3.04 Transferability of Membership

A membership may be transferred with approval of the Board, or its designated officer.


SECTION 4 – MEETING OF MEMBERS

4.01 Annual Meeting

The annual meeting of the members shall be held at such time and on such day in each year as the Chair of the Board  may from time to time determine, for the purpose of receiving the reports and statements required under the Act to be placed before the annual meeting, electing officers and members of the Board of Directors, appointing auditors and authorizing the Board of Directors to fix their remuneration, and for the transaction of such other business as may properly be brought before the meeting – this not later than six months after its preceding financial year end.

4.02 Right to Vote

Any voting class member whose name is entered in the books of the Institute at the time of the meeting shall be entitled to vote at such meeting. A member entitled to vote at a meeting of members may not appoint a proxy holder.

4.03 Persons Entitled to be Present

The only persons entitled to be present at a meeting of members shall be those entitled to vote at the meeting, the directors and the public accountant of the Institute and such other persons who are entitled or required under any provision of the Act, articles or by-laws of the Institute to be present at the meeting. Any other person may be admitted only on the invitation of the Chair of the meeting or by resolution of the members.

4.04 Chair of the Meeting

In the event that the Chair of the Board and the Vice-Chair of the Board are absent, another member of the Board may take over the role of Chairing the meeting.

 

4.05 Quorum

A quorum at any meeting of the members shall be 50 members entitled to vote at the meeting. If a quorum is present at the opening of a meeting of members, the members present may proceed with the business of the meeting even if a quorum is not present throughout the meeting.

 

4.06 Votes to Govern

At any meeting of members, every question shall, unless otherwise provided by the articles or by-laws or by the Act, be determined by a majority of the votes cast on the questions. In case of an equality of votes either on a show of hands or on a ballot or on the results of electronic voting, the Chair of the meeting in addition to an original vote shall have a second or casting vote.

4.07 Polls

Either before or after a show of hands has been taken on any question, the Chair may require, or any individual entitled to vote on the question may demand, a poll thereon. A poll so required or demanded shall be taken in such manner as the Chair shall direct. A demand for a poll may be withdrawn at any time prior to the taking of the poll. Upon a poll each member present shall be entitled to one vote, and the result of the poll shall be the decision of the members upon the said question.

4.08 Place of Meeting

 Meetings of members shall be held where the Board of Directors shall so determine.

4.09 Members Calling a Meeting

Members who hold 5% of the votes can request a meeting of members.
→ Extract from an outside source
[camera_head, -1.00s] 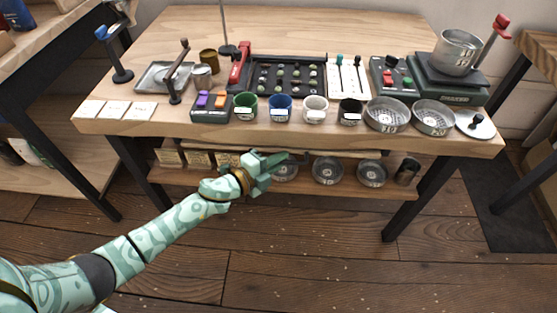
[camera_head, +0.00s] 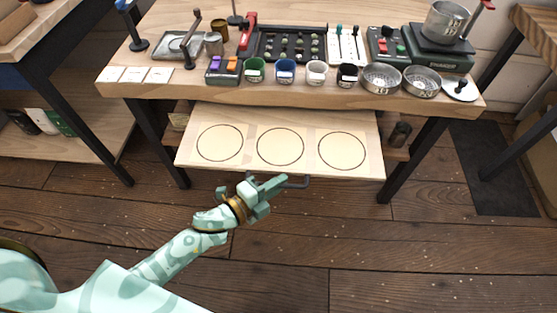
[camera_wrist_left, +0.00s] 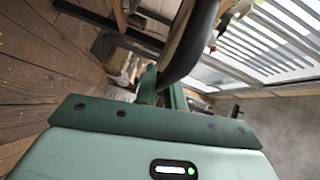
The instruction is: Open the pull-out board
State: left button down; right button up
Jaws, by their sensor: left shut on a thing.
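The pull-out board (camera_head: 242,172) is a pale wooden board with three dark-ringed circles. In the head view it juts well out from under the front edge of the table. In the left wrist view the dark handle (camera_wrist_left: 187,45) passes between the gripper fingers (camera_wrist_left: 163,88). The fingertips are partly hidden by the handle there. My right gripper does not show.
The wooden table (camera_head: 300,98) carries cups, metal bowls (camera_head: 382,77), a scale (camera_head: 437,58) and a button box (camera_head: 224,69). The floor (camera_head: 380,245) in front of the board is clear.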

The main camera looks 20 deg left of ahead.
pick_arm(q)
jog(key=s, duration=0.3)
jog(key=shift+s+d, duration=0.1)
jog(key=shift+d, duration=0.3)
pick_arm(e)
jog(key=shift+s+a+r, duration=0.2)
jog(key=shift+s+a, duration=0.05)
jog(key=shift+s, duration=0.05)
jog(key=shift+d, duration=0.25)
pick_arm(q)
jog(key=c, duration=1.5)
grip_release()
4.10 Electronic Participation at Meetings

Participation by electronic means is permitted at the discretion of the Board.

4.11 Meetings Held Entirely by Electronic Means

Meetings held entirely by electronic means are permitted at the discretion of the Board.

4.12 Addresses of Members

Every member shall furnish to the Institute a postal and electronic address to or at which all notices intended for the member shall be sent and, if any member shall not furnish an address, any notice may be addressed to him or her at any other address of the member at that time appearing on the books of the Institute. If no address appears on the books of the Institute, such notice may be sent to such address as the person sending the notice may consider to be the most likely to result in the notice promptly reaching the member.


SECTION 5 – DIRECTORS

5.01 Election and Term

Voting class members will elect the directors at the annual meeting at which an election of directors is required, and the directors shall be elected to hold office for a term expiring not later than the close of the third annual meeting of members following the election.
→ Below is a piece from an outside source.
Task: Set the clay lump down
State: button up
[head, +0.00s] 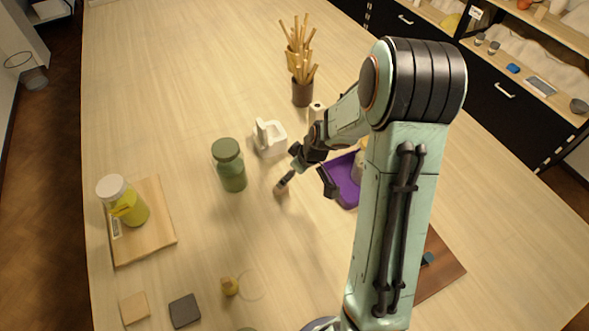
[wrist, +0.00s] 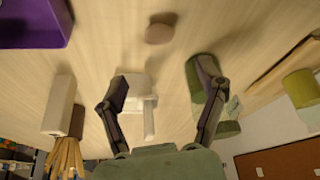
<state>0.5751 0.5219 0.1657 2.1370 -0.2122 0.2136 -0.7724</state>
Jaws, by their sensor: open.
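The clay lump (wrist: 160,27) is a small brown, rounded piece in the wrist view. It appears to lie on the pale table, beyond my fingertips and roughly centred between them. In the head view a small brown patch shows at the tip of my left finger, and I cannot tell whether it is the lump. My gripper (head: 306,190) is open low over the table, between the green jar and the purple tray. In the wrist view its two fingers (wrist: 161,76) stand wide apart with nothing held between them.
A green jar (head: 230,168) and a white holder (head: 269,138) stand close by, left of and behind my gripper. A purple tray (head: 345,182) is to the right. A yellow jar (head: 128,203) sits on a board. The front middle is mostly clear.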

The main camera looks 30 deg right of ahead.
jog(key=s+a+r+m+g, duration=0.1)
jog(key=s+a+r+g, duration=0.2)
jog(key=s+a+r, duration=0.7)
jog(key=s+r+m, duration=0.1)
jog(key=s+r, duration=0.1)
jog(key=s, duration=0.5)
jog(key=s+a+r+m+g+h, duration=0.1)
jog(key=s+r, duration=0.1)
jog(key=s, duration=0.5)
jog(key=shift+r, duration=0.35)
Retiring members of the Board of Directors who are otherwise qualified to stand for election shall be eligible for re-election. No director shall serve more than three consecutive terms, notwithstanding scenarios in which a Board member is appointed to the Vice-Chair or Chair positions.

A member of the Board of Directors elected or appointed to fill a vacancy created by the resignation, removal or disqualification of another member shall serve the balance of the term of that other member.

5.02 Appointment of Directors

No appointments of directors are allowed except in the following circumstances:

(a) Directors can appoint additional directors between annual meetings to hold office for a term that must expire on or before the next annual meeting of members. This is permitted as long as the total number of appointed directors is not more than one-third of the number of directors elected at the previous annual meeting.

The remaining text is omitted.